We’ll see what happens. A vow renewal is much simpler than an actual wedding, but there’s still a lot to cover.

After the event

The Vow Renewal Ceremony was very nice, actually. Everyone got their lines mostly correct, everybody said “Yes”, so we’re still married.

It was worth the money, especially compared to the costs of a wedding ceremony at sea. (I’ve since learned a lot of people get married by the local JP and then have a “wedding” that is really a vow renewal at sea, so the Captain can perform the ceremony and the cost goes way down.)

The Captain performed our ceremony (which doesn’t seem to be an option on the Norwegian website any longer), and it was short and sweet. He was most gracious. We were given sample vows, which I personalized for us, and the Captain led us through the vows. Afterwards, we had cake and champagne, and the photographer led us about the ship for more photos.

After all of the planning and running around beforehand, the ceremony and cake and photos were over in about a half-hour, but it met our needs, and we’re very happy. It was a very small group – just us and my sister-in-law and brother-in-law, so at one point, we were almost outnumbered by the crew.

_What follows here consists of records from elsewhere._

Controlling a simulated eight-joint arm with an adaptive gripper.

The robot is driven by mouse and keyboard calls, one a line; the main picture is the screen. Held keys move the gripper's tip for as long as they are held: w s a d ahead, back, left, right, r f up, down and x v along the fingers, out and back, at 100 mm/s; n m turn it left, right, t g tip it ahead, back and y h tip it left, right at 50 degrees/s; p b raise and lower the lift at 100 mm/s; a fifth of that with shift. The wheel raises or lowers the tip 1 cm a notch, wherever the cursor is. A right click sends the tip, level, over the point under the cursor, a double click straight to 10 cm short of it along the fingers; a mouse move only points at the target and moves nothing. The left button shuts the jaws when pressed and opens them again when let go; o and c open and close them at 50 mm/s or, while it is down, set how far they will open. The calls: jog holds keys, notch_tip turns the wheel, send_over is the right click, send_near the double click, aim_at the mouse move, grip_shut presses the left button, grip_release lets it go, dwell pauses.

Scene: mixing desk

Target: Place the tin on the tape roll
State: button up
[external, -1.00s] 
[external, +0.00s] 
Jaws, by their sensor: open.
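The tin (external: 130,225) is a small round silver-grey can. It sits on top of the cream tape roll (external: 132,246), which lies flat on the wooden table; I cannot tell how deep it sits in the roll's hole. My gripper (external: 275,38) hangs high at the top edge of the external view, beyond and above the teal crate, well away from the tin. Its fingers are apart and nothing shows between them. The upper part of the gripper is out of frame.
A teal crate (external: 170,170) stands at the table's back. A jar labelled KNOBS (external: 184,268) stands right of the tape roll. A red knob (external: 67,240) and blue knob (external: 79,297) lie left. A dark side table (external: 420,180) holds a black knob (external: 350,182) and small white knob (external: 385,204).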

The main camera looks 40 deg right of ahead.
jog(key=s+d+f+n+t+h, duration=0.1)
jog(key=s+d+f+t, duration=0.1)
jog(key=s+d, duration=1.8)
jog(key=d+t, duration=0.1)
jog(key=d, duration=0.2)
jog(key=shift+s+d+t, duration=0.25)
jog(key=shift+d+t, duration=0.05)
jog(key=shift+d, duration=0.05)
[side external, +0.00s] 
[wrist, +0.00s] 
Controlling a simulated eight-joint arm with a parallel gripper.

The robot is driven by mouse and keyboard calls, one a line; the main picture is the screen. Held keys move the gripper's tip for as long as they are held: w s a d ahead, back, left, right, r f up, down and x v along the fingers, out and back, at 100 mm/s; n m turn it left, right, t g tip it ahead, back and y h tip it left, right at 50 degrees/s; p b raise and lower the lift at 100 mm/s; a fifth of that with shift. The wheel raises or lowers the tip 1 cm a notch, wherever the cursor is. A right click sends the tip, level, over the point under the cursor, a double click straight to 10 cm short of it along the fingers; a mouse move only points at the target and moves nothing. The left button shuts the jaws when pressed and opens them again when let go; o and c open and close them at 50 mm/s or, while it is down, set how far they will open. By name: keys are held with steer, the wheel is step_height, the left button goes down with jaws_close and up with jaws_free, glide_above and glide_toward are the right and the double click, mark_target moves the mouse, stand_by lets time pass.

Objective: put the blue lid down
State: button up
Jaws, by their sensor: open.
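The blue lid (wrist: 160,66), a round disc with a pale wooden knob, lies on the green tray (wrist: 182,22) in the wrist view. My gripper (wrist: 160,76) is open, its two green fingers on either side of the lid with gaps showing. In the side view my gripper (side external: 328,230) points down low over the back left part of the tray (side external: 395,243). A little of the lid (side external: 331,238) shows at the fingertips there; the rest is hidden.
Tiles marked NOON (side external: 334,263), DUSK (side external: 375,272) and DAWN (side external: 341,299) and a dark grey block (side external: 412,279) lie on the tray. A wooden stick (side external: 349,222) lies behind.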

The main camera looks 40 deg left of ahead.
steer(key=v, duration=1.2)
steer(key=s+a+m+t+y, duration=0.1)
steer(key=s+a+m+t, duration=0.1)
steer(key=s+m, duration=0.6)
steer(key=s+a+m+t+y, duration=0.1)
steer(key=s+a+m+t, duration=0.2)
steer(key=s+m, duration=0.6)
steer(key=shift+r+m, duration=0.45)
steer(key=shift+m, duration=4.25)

Word got around on the ship, since we had dinner comp’ed the night of the ceremony, and were presented with an anniversary cake at dessert. We had met the assistant hotel director on an earlier cruise, so after we met him at the Meet & Greet, he had our room decorated, with towel swans, roses, cake and wine. (We had a lot of cake this cruise!)

My only “regret” is that it wasn’t filmed. We do have photos, so that’s better than our first wedding, where we didn’t even have an official photographer – we had friends with a point and shoot.

We saw a very grumpy bride heading back to the ship in Nassau, so at least after our ceremony, everyone was in a good mood. Plus, we didn’t have to walk back to the ship – we were on it.